### WHAT YOU WILL DO
Begin at the line containing "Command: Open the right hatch" in the entries below and end at the line containing "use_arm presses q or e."; transcribe that range exactly and nothing outside it.

[Records excerpted from a collection]
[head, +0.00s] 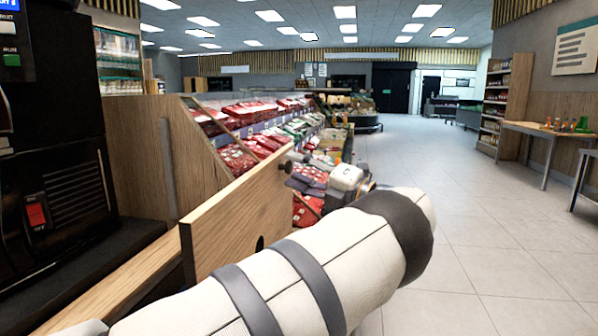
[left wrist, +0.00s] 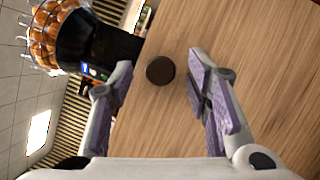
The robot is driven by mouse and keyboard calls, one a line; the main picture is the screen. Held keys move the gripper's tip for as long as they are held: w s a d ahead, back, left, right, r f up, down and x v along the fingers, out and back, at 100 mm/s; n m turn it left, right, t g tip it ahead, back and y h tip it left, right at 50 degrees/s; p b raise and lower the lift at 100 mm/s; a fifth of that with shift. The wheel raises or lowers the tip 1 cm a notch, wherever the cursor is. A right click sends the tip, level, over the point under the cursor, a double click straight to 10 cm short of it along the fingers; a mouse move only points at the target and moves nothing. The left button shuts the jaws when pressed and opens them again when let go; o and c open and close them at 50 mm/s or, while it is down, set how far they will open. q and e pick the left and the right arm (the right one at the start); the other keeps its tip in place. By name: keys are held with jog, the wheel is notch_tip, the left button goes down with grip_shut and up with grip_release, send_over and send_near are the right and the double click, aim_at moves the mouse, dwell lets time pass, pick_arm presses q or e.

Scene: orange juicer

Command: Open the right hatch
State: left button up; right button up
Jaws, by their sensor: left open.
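A wooden hatch panel (head: 235,215) stands upright beside the black machine in the head view, with a dark round knob (head: 285,167) near its top far corner. I cannot tell how far it is swung. My left gripper (head: 303,178) is partly hidden behind my arm, near the knob. In the left wrist view, the open fingers of the left gripper (left wrist: 165,90) point at the wooden panel (left wrist: 240,40). My right gripper is not in view.
The black juicer body (head: 50,130) is at left; its orange basket (left wrist: 60,35) shows in the left wrist view. A wooden counter edge (head: 120,285) runs below. Shelves with red packets (head: 240,158) lie behind the panel. The tiled floor (head: 460,225) at right is clear.

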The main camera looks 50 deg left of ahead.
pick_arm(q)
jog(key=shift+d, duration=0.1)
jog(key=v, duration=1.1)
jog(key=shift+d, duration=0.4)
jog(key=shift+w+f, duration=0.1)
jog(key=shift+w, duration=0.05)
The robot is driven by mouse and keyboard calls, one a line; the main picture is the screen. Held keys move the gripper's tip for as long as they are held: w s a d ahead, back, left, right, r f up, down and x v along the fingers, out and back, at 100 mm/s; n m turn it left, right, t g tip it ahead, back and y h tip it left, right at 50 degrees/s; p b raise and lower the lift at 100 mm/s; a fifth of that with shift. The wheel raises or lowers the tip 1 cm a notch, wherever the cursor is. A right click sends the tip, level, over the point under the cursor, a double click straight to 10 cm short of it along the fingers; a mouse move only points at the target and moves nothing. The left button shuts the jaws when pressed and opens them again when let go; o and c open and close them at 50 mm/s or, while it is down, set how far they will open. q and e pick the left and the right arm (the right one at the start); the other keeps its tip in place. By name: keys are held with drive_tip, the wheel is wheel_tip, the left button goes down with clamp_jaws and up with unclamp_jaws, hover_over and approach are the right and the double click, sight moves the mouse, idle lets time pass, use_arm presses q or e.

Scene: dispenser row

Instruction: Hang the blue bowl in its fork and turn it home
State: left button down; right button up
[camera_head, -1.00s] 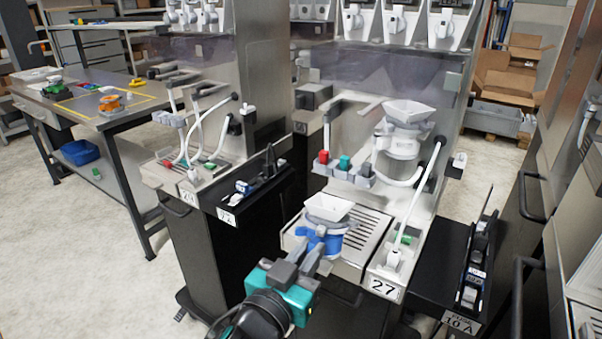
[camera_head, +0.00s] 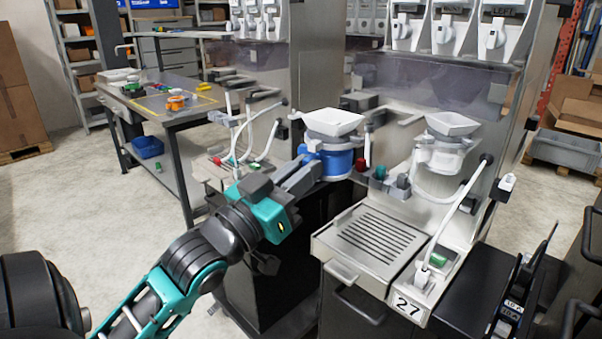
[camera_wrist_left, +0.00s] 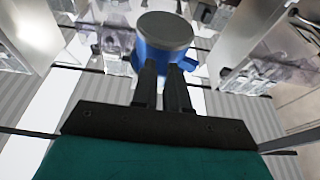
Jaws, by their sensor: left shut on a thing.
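The blue bowl (camera_head: 334,160) has a white square hopper top and is upright in the air, left of station 27. My left gripper (camera_head: 312,168) is shut on its left side. In the left wrist view the blue bowl (camera_wrist_left: 165,50) shows its grey round underside beyond the fingers (camera_wrist_left: 163,80). A similar white unit (camera_head: 446,150) hangs on the back panel of station 27. An empty fork for the blue bowl is not clear to me; the held bowl covers part of the panel. My right gripper is out of view.
The slotted drip tray (camera_head: 375,238) of station 27 is bare. Red, green and dark knobs (camera_head: 379,174) sit on a ledge beside the held bowl. A white hose (camera_head: 455,215) runs down at the right. A worktable (camera_head: 170,100) stands at the back left.

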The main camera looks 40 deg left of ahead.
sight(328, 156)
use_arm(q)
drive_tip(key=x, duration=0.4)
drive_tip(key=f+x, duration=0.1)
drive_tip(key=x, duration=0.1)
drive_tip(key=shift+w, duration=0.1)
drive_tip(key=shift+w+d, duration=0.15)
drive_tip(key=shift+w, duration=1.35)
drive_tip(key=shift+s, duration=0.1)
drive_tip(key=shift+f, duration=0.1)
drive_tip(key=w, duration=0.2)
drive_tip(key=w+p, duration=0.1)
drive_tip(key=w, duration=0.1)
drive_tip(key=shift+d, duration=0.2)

### EXERCISE SOLUTION
Command: Open the right hatch
State: left button up; right button up
Jaws, by their sensor: left open.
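A wooden hatch panel (head: 235,215) stands upright beside the black machine in the head view, with a dark round knob (head: 285,167) near its top far corner. I cannot tell how far it is swung. My left gripper (head: 303,178) is partly hidden behind my arm, near the knob. In the left wrist view, the open fingers of the left gripper (left wrist: 165,90) point at the wooden panel (left wrist: 240,40). My right gripper is not in view.
The black juicer body (head: 50,130) is at left; its orange basket (left wrist: 60,35) shows in the left wrist view. A wooden counter edge (head: 120,285) runs below. Shelves with red packets (head: 240,158) lie behind the panel. The tiled floor (head: 460,225) at right is clear.

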The main camera looks 50 deg left of ahead.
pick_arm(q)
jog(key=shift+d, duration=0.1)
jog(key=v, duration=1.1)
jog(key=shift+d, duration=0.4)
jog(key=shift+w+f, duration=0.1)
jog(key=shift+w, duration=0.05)
The robot is driven by mouse and keyboard calls, one a line; the main picture is the screen. Held keys move the gripper's tip for as long as they are held: w s a d ahead, back, left, right, r f up, down and x v along the fingers, out and back, at 100 mm/s; n m turn it left, right, t g tip it ahead, back and y h tip it left, right at 50 degrees/s; p b raise and lower the lift at 100 mm/s; a fifth of that with shift. The wheel raises or lowers the tip 1 cm a notch, wherever the cursor is. A right click sends the tip, level, over the point under the cursor, a double click straight to 10 cm short of it along the fingers; a mouse move only points at the target and moves nothing. The left button shuts the jaws when pressed and opens them again when let go; o and c open and close them at 50 mm/s or, while it is down, set how far they will open. q and e pick the left and the right arm (the right one at the start); the other keeps its tip in place. By name: keys are held with drive_tip, the wheel is wheel_tip, the left button goes down with clamp_jaws and up with unclamp_jaws, hover_over and approach are the right and the double click, sight moves the mouse, idle lets time pass, use_arm presses q or e.

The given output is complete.